### YOUR GOAL
Pick out each line with the word "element" from the material that follows.

BEGIN

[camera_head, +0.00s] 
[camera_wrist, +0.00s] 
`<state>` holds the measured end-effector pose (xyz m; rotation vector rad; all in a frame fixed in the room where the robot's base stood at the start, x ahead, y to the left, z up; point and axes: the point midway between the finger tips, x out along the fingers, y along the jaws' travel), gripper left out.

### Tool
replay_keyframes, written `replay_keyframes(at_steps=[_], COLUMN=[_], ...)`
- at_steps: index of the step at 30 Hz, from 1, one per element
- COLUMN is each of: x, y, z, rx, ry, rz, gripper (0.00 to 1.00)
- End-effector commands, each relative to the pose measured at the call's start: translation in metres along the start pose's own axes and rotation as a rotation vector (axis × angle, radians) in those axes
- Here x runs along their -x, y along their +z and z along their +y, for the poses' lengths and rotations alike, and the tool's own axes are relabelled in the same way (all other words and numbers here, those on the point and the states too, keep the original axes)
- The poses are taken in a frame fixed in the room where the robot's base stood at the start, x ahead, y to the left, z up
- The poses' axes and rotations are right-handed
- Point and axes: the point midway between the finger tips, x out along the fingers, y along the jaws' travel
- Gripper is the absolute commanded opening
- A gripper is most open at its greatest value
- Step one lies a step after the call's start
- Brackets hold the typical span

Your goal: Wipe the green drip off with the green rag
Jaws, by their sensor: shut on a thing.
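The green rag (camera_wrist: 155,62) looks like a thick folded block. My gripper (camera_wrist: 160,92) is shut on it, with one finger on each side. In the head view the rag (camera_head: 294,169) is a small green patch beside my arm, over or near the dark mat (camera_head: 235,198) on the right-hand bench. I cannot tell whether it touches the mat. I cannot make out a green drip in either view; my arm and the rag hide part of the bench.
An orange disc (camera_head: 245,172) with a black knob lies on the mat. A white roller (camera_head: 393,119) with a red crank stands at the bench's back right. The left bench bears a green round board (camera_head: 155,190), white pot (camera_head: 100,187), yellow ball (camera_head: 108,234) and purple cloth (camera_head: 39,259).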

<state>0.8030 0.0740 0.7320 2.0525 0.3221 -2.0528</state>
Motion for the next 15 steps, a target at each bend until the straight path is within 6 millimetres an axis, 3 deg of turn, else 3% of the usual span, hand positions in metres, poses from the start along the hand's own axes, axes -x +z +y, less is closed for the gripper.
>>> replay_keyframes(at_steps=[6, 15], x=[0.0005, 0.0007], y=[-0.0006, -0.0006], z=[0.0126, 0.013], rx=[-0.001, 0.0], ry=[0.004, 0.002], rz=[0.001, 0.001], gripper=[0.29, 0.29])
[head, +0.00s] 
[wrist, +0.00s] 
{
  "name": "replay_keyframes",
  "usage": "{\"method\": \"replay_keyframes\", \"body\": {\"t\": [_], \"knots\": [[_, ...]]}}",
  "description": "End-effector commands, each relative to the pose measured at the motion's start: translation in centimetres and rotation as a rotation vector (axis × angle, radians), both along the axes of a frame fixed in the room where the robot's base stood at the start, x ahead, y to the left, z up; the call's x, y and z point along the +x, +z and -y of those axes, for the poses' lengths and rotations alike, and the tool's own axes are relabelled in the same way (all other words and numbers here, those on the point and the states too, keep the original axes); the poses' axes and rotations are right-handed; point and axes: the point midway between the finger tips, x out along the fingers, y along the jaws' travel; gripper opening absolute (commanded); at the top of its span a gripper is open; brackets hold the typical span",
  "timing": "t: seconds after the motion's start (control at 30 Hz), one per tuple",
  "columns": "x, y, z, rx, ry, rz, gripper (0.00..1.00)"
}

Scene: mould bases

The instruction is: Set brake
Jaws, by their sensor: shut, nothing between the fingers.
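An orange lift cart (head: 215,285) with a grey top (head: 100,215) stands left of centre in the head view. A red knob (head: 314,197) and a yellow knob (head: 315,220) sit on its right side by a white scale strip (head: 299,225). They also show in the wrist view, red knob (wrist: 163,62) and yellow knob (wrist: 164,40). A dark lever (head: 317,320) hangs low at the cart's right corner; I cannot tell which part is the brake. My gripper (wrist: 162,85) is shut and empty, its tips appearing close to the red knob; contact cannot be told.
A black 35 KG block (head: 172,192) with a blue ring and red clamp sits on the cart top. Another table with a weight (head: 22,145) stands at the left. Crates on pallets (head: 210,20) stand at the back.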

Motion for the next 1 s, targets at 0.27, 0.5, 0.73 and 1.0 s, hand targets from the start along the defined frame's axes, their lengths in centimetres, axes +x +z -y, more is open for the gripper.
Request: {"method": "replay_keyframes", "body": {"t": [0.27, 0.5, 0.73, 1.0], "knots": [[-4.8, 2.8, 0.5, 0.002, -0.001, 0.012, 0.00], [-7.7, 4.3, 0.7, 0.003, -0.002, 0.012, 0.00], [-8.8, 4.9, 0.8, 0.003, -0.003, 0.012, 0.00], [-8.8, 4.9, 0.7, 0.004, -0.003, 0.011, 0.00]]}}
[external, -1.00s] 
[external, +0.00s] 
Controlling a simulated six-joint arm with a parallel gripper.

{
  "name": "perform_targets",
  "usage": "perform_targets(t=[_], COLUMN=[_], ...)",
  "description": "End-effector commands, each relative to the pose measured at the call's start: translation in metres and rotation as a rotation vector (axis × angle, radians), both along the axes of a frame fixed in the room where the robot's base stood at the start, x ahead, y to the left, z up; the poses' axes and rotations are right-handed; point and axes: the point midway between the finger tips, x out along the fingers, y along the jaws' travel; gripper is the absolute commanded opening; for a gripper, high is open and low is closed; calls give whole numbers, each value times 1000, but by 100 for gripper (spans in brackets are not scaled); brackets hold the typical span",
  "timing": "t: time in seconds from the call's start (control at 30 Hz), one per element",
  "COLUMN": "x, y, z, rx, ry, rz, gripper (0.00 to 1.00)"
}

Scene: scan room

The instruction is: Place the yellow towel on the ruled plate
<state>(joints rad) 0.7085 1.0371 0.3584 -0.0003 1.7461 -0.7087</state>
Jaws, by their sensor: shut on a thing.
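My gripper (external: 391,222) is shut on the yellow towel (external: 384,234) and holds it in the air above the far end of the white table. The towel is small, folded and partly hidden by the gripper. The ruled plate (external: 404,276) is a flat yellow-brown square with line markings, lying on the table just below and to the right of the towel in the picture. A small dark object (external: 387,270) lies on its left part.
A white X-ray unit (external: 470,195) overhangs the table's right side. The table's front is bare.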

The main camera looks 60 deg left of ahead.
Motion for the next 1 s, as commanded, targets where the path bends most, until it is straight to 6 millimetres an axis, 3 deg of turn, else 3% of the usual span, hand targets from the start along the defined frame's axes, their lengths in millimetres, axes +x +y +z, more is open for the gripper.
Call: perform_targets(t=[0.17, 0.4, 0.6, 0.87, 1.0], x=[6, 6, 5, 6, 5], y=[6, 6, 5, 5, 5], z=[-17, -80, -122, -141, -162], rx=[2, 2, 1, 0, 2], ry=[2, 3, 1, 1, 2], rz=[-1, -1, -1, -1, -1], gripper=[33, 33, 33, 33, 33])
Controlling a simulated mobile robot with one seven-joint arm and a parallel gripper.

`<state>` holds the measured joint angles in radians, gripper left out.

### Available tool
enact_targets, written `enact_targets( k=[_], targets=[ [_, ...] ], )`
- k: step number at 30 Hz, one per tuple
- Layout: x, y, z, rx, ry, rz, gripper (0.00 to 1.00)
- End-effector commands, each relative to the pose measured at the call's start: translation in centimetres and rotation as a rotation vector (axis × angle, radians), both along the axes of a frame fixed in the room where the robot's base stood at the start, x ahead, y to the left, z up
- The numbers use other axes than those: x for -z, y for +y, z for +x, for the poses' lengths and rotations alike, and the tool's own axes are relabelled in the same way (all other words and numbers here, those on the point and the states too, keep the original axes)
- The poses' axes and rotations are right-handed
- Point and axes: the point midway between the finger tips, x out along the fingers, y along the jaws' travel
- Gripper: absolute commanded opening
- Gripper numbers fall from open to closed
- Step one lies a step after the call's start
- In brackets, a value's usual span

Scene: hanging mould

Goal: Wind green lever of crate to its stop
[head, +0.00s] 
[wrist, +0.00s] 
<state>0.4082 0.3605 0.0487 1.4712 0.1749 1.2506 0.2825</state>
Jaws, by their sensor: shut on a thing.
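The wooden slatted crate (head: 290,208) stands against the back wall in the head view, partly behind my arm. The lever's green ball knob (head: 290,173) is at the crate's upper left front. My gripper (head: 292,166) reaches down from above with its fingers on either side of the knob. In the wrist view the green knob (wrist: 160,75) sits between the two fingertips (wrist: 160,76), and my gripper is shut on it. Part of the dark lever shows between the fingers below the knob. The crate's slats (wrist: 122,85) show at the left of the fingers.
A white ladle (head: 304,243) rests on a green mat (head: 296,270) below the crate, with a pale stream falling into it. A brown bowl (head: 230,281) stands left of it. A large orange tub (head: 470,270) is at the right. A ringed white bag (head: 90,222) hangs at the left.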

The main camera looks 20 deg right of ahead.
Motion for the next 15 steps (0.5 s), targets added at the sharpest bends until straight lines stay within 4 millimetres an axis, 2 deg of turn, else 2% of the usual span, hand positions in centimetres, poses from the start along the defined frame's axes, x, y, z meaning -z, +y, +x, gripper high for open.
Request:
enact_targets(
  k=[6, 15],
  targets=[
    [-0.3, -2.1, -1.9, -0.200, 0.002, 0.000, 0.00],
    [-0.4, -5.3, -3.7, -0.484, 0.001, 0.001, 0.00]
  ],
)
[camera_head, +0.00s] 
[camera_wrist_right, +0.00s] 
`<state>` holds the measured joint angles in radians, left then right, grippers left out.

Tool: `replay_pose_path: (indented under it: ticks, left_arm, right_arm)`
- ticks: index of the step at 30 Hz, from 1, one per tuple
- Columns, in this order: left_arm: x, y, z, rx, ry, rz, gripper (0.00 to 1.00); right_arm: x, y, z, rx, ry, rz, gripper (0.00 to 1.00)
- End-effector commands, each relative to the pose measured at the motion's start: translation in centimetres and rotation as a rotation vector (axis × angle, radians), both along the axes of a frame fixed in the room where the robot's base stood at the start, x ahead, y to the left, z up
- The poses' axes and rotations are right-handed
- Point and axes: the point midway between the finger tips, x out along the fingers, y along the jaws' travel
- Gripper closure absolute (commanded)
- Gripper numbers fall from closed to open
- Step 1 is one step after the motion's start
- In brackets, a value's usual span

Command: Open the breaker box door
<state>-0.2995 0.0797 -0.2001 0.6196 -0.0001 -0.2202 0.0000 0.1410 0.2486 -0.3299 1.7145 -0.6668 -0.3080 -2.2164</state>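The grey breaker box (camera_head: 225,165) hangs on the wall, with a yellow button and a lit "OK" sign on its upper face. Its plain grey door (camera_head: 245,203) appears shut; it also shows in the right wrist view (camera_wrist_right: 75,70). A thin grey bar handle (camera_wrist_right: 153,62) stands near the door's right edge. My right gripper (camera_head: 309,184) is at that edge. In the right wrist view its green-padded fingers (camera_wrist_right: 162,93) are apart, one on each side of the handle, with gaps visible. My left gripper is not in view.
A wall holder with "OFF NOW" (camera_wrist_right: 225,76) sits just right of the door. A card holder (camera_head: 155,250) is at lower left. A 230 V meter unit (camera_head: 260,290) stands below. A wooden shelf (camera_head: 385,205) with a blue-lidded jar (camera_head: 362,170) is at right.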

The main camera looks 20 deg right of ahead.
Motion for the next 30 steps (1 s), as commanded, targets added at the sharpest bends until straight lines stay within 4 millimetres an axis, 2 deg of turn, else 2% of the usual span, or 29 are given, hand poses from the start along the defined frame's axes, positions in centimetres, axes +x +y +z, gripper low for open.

END

### TASK OUTPUT
- at_steps: index of the step at 30 Hz, from 1, one per element
  "timing": "t: time in seconds from the call's start (control at 30 Hz), one per element",

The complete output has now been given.